One of the things that captivates and surprises me the most about contemporary German culture is its position with respect to historical memory, its acquired responsibility and how much of the history of the 20th century can be understood by walking and carefully observing the city. When I arrived in Berlin in September, my first intention was to investigate the removal of the Lenin monument in the eighties, and I knew then that the head was in a museum dedicated to the history of the city. But not only that, in the Zitadelle Museum, which is an old fortress, there are several historical collections, it is an archive museum itself. But, the most exciting thing was knowing that not only did they have Lenin's head permanently exposed, but also an important collection of statues that have been removed and violated throughout the history of this city, my heart could not beat stronger! ! A room full of archival objects, effigies without a public pedestal, now recognized for their fall.
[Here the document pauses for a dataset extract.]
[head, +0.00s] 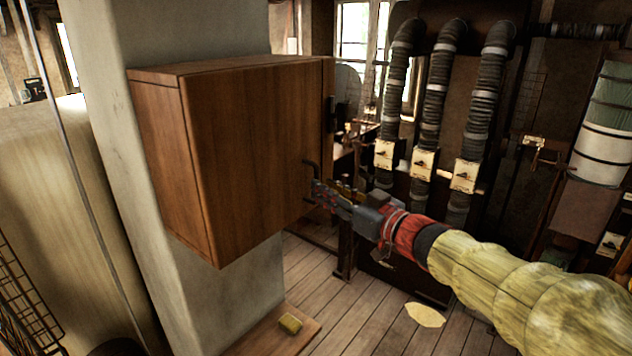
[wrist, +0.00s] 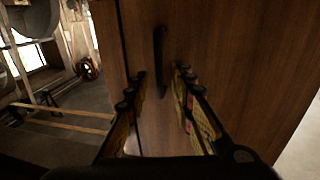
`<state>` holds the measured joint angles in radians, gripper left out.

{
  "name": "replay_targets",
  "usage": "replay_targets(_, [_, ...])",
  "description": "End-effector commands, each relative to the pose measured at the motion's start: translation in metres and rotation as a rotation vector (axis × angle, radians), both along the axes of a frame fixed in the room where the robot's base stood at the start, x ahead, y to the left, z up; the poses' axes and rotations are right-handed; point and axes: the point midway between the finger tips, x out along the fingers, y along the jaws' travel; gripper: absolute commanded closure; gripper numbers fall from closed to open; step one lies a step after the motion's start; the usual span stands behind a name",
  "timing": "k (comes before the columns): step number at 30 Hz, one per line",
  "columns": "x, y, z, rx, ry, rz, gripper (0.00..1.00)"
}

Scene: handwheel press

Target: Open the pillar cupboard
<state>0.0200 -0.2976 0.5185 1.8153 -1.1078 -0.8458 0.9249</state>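The pillar cupboard (head: 245,130) is a brown wooden box fixed to the pale pillar (head: 115,100). Its large door face appears shut. In the wrist view the door (wrist: 235,50) fills the right side, with a dark seam left of the handle. My gripper (head: 322,194) is at the handle. In the wrist view my gripper (wrist: 160,80) is open, one finger each side of the handle's lower part, with gaps visible. Contact cannot be told.
Ribbed dark pipes (head: 436,90) with pale switch boxes stand behind, to the right. The plank floor (head: 350,325) below the cupboard is mostly clear.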

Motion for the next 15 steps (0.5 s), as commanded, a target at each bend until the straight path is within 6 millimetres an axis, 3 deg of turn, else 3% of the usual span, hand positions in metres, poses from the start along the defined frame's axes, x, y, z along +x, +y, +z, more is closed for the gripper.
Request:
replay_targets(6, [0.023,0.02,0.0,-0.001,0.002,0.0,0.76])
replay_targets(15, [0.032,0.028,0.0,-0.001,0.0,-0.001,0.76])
This series consists of 24 photographs of faces with broken or deformed noses that I intervened with drawings made by hand with ink and a mounting sketch for exhibition.

"Banished"

From the racial protests in the United States that also led to the removal of monuments of characters from the history of that country, it led me to investigate the different statues that have happened throughout history and the world. I concentrated on photographs published in electronic media, where the statue appears hanging, sometimes it seems hanged, other times it is mutilated, but finally it is there, vulnerable and off its pedestal. In this process one of the concerns was how to represent the monumentality and the fall at the same time. In this series I find formal possibilities such as installations and projections using these images, I am interested in playing with perception, about the suspended object and the fall of a regime.